For Prime Ministers, such characters are as valuable as parliamentary majorities. Whether his qualities of obedience and adaptability would lead Mr Blair to support Dr Reid for the succession is another matter. But after Brown's Bid for the Leadership, which turned rapidly into Brown's Blunder, we may, I think, be fairly sure that he will not be easing Mr Brown's passage.

On this general question of the succession, the oldest story in the Labour Party is about the way C R Attlee prevented Mr Peter Mandelson's maternal grandfather, Herbert Morrison, from ever becoming leader. He managed this by staying on as leader himself, from the election defeat of October 1951 to December 1955, when Hugh Gaitskell was chosen overwhelmingly over a disappointed Aneurin Bevan and a humiliated Morrison.

For myself, I remain unconvinced that Morrison would have won at any time in the 1951-55 period. No matter. The accepted view is still that Attlee deliberately kept him out of the leadership by hanging on until it was too late for him.

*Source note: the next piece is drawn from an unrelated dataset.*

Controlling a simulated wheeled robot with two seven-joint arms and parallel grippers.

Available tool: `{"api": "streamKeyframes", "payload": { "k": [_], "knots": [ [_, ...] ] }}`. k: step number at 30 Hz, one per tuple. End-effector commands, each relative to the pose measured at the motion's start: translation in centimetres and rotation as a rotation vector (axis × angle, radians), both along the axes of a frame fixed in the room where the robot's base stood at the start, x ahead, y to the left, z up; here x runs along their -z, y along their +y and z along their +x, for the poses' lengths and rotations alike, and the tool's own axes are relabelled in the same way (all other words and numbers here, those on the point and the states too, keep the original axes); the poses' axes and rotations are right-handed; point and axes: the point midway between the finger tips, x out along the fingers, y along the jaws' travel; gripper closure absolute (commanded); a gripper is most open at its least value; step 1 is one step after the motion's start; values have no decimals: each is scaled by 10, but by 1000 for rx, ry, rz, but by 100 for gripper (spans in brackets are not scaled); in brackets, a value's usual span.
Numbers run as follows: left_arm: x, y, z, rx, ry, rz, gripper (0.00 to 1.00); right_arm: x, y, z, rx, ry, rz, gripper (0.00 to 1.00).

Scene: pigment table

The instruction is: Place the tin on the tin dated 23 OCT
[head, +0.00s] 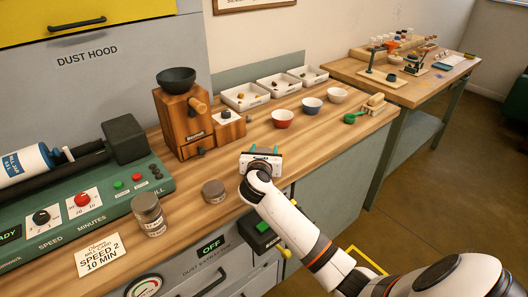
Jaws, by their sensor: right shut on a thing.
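My right gripper (263,150) is over the front part of the wooden bench, below the row of bowls. It is shut on a thing that its own body hides, so I cannot tell what that thing looks like. A small, low tin (213,191) with a brownish lid stands on the bench to the left of the gripper, apart from it. Further left stands a taller grey tin or stack of tins (148,214) with pale labels. The dates on the labels are too small to read. My left gripper is out of view.
A wooden mill (184,122) with a dark bowl on top stands behind the tins. A green machine (85,205) fills the left, with a speed card (103,255) in front. Red (283,119), blue (312,105) and cream (337,95) bowls stand behind the gripper.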

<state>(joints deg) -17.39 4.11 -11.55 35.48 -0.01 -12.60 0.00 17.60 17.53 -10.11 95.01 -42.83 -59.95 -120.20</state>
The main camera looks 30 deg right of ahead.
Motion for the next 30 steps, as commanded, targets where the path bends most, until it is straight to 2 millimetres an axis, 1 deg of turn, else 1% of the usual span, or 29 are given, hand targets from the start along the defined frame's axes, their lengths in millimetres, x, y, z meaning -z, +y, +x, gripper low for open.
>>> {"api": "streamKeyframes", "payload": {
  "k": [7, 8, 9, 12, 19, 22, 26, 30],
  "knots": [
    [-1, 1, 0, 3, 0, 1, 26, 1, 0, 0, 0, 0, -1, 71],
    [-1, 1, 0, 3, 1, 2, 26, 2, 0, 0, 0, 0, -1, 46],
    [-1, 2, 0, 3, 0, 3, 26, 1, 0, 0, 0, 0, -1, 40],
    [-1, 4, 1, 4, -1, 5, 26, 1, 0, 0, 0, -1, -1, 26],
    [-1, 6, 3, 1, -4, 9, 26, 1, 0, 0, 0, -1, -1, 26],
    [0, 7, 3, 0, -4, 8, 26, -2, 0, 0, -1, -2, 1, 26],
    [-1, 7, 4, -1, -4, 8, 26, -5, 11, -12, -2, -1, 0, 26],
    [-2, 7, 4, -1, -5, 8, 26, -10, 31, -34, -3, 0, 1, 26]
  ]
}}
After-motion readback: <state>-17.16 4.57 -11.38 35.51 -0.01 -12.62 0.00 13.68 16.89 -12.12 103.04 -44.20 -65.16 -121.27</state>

Morrison was a discredited former Foreign Secretary, the worst since Ethelred the Unready, or so the young Iain Macleod said at the time. But Mr Brown is the most successful Labour Chancellor of the Exchequer in history, rivalled only by Roy Jenkins.

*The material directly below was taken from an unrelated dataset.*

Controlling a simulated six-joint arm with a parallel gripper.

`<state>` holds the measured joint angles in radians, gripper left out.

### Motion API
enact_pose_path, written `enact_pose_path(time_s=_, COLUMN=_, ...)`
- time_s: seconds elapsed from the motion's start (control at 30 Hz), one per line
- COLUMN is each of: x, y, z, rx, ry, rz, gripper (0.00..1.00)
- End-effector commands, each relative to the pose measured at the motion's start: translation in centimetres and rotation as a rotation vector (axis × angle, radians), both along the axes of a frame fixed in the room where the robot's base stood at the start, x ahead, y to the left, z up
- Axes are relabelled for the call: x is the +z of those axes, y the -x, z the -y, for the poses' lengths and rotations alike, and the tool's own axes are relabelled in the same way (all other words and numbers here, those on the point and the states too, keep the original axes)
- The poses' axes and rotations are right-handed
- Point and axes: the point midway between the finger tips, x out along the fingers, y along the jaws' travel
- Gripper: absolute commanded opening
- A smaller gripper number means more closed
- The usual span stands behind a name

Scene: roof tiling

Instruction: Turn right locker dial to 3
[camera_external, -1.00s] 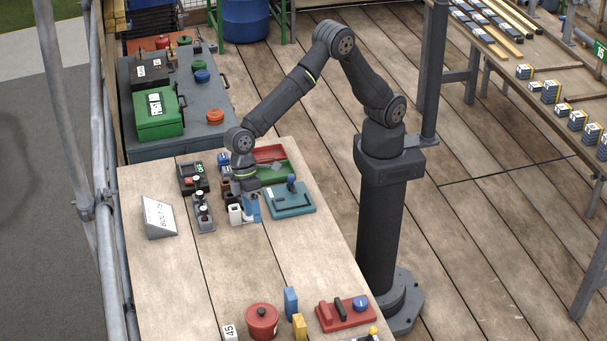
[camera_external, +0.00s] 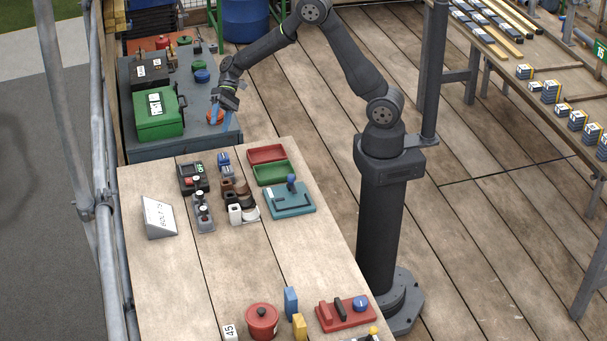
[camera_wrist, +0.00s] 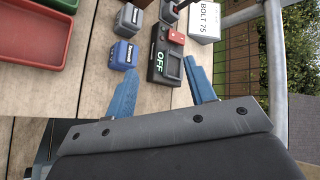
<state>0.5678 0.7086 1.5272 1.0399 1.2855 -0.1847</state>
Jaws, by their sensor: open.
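No locker with a marked dial can be made out in either view. My gripper (camera_external: 221,116) is at the right edge of the blue-grey cabinet top (camera_external: 185,143), beyond the far end of the wooden table. Its blue fingers partly cover an orange-red round piece (camera_external: 214,117) on that cabinet; I cannot tell if they touch it.
A green first aid box (camera_external: 157,125) and a black box (camera_external: 148,73) stand on the cabinet. The wooden table (camera_external: 225,275) holds a black OFF switch box (camera_wrist: 158,62), red and green trays (camera_external: 272,173), and a teal slotted board (camera_external: 303,206). The table's middle is clear.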

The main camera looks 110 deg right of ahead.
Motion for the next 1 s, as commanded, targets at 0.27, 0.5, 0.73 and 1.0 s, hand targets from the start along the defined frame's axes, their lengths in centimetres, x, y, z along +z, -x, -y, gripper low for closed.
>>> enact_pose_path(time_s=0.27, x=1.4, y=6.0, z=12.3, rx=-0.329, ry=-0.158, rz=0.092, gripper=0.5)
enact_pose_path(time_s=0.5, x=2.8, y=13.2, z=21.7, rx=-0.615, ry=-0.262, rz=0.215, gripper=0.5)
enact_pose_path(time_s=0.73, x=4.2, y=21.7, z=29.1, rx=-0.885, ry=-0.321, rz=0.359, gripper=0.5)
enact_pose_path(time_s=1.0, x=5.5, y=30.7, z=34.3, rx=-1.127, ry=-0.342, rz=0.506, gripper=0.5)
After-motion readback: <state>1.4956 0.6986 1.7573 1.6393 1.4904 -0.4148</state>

And yet, for how much longer will Mr Brown's luck last? There were hints in Monday's speech that the rise in public expenditure will not be as great over the next two years as the delegates evidently assumed. And there are the consequences of the Iraq war to consider. It will avail Mr Brown little to hint that he had doubts about the enterprise from the start. In any event, he was persuaded on Newsnight to admit reluctantly that he supported it. Perhaps we shall continue to escape the traditional financial crisis. A rise in income tax is much more likely. Mr Brown will not then seem quite so indispensable. And Mr Blair will not need to do an Attlee to Mr Brown's Morrison after all.